'''

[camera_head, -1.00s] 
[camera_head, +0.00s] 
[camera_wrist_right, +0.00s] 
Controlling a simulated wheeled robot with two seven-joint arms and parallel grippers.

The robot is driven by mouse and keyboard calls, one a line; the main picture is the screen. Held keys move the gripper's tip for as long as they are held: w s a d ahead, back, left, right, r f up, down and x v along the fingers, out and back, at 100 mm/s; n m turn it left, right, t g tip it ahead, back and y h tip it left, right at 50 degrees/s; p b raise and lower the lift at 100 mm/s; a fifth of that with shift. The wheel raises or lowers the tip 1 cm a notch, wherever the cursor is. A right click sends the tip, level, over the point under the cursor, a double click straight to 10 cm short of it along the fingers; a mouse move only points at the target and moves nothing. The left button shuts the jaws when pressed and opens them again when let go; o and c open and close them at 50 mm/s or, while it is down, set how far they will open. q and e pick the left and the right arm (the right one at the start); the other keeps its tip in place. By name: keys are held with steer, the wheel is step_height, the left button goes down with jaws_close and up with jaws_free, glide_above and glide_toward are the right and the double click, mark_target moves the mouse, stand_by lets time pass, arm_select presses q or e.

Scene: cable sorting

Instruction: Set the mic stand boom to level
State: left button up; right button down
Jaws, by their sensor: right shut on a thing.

'''

**Work to complete**
Make an exact transcription of the lines from the line with "[camera_head, +0.00s]" through the line with "Controlling a simulated", inclusive, omitting all others.

**Output of the exercise**
[camera_head, +0.00s] 
[camera_wrist_right, +0.00s] 
Controlling a simulated wheeled robot with two seven-joint arms and parallel grippers.

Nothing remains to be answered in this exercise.